As a more general strategy, if you have the name or some information about a certain case and want to find out more about it, UNCTAD’s Investment Dispute Settlement Navigator is a great place to start. As one of the most comprehensive databases for ISDS cases, researchers can search cases by different perimeters: case names, nationality of the parties, date of initiation, applicable investment agreement, arbitration rules and institution, status, amounts claimed or awarded, etc. Advanced search offers many searching and filtering options.

For each case, the Navigator provides a summary of the matters at issue and details about the proceedings. If there are orders, decisions, or awards rendered at different stages of the case, links to those materials are often included—many of the links direct you to the full text of those materials hosted on a free website. Due to the nature of investment arbitration, certain aspects of proceedings may remain confidential, and relevant materials are not disclosed to the public.

ICSID’s Cases Database is another good source for ICSID decisions and awards. The database provides many filters to help you find the right case. For each case, the database provides information about its proceeding, materials, and procedural details. If any of the materials are available on the ICSID website, links are included. In addition to the case database, ICSID also publishes Tables of Decisions in ICSID Cases on various procedural and substantive topics and the ICSID Caseload - Statistics.

Investment Treaty Arbitration, Global Arbitration Review, and IA Reporter also contain decisions, orders, awards, and other materials related to ISDS cases. However, the last two are subscription-based. For more information on how to find ISDS cases, please see International Arbitration Between Foreign Investors and Host State on GlobaLex.

6. Concerns Surrounding Third-Party Funding in ISDS

As the use of third-party funding in investor-state arbitration rapidly grows, so too do the debates and concerns surrounding third-party funding in terms of both law and ethics. Some of these issues are examined below with important resources that are key to understanding the concerns regarding the practice.

6.1. Access to Justice

Proponents of third-party funding often argue that the practice allows investors who lack the financial resources to bring claims against states when they would otherwise lack the capability to do so due to financial constraints.[21]

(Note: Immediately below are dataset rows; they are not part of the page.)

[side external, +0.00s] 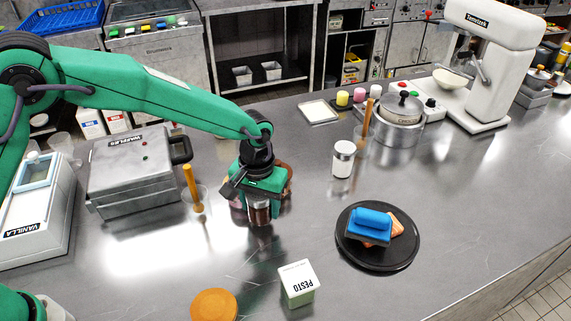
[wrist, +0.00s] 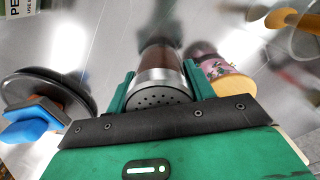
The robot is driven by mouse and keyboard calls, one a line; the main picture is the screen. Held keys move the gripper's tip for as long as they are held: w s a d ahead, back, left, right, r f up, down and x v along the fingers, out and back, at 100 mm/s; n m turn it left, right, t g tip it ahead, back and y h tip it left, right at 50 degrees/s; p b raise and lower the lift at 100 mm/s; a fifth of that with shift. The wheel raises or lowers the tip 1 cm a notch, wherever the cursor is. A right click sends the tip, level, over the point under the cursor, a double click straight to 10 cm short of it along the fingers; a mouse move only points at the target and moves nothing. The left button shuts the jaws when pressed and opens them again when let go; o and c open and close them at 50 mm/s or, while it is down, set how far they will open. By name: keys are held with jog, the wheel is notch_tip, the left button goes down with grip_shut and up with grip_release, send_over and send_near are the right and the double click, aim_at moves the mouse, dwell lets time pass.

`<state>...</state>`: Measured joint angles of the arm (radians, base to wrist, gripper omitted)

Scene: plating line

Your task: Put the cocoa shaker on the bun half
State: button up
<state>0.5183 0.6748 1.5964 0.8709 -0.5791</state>
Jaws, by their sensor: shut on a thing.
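My gripper (side external: 258,200) is shut on the cocoa shaker (side external: 259,213), a clear jar with dark brown contents. In the wrist view the shaker's perforated metal lid (wrist: 160,95) sits between the green fingers, and the shaker is roughly upright. I cannot tell whether its base touches the counter. The bun half appears to be the round orange-brown piece (side external: 213,305) at the bottom of the side view, nearer that camera than my gripper and apart from it. I cannot make it out in the wrist view.
A flowered pink jar (wrist: 228,78) is close beside the shaker. A glass with a wooden-handled tool (side external: 197,199) stands left. The pesto box (side external: 298,283) is near the bun half. A black plate (side external: 377,264) carries a blue-topped block and an orange slab. A white-bodied shaker (side external: 343,158) stands behind.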

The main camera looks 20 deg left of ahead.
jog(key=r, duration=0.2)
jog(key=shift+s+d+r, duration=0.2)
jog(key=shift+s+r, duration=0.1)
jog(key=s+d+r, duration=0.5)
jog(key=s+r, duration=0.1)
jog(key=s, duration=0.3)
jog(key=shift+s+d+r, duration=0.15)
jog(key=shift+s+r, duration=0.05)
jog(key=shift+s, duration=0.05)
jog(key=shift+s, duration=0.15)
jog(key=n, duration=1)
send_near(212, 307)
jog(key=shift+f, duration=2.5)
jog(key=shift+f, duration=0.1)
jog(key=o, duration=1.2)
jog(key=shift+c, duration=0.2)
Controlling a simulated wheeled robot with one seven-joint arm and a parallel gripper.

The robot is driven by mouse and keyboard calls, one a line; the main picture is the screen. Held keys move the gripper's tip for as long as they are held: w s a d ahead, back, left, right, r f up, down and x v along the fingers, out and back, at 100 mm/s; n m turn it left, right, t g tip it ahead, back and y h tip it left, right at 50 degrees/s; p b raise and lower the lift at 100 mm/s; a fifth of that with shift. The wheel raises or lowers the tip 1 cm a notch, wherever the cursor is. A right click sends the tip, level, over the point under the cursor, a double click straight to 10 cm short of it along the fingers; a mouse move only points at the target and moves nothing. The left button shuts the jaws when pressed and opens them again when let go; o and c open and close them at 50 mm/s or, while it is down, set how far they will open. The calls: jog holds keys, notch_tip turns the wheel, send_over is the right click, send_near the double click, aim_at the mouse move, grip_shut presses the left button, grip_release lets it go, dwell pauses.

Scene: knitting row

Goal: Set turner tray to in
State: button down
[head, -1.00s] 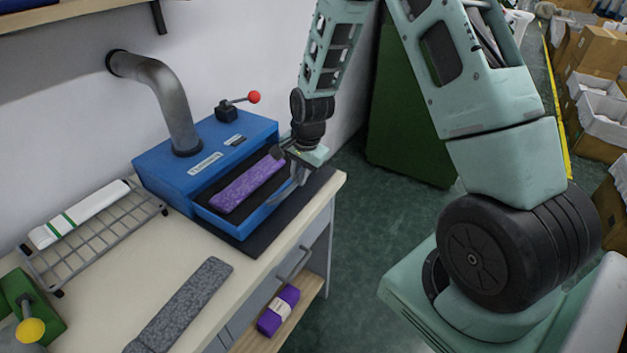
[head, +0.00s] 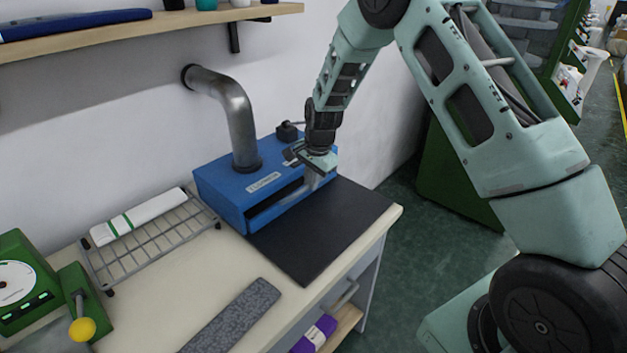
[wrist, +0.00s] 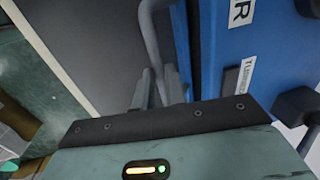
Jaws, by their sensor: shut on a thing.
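The blue turner box (head: 225,200) stands against the wall on a dark mat. Its tray front (head: 262,219) sits close against the box, with a dark slit above it. I cannot tell if it is fully flush. My gripper (head: 315,180) is at the right part of the tray front. In the wrist view my gripper (wrist: 157,88) is shut on the grey tray handle (wrist: 150,30), beside the blue box (wrist: 210,50).
A metal pipe (head: 240,120) rises from the box to the wall. The dark mat (head: 325,230) in front is clear. A wire rack (head: 160,243) with a white folded cloth, a grey strip (head: 235,315) and a green machine (head: 20,280) stand to the left. A shelf (head: 150,32) hangs above.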

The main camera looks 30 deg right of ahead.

Critics of third-party funding, however, argue that the practice undermines the traditional access to justice rationale. As explained in an article by T. Santosuosso & Randall Scarlett titled Third-Party Funding in Investment Arbitration: Misappropriation of Access to Justice Rhetoric by Global Speculative Finance (60 B.C.L.Rev. E. Supp. I.-8 (2019), critics argue that third-party funding in ISDS is focused primarily on balance-sheet management in which third-party funding allows claimants to mitigate the risks associated with bringing a claim and instead free up capital to pursue other business opportunities. Other articles in the same series, Boston College Law School’s Law and Justice in the Americas Working Paper Series, have also explored this topic in great depth.

Chapter 5 of TNI’s Profiting from Injustice, entitled “Speculating on Injustice,” also examines the issue of third-party funding and makes a case for the negative impact on justice by third-party funding in investment disputes.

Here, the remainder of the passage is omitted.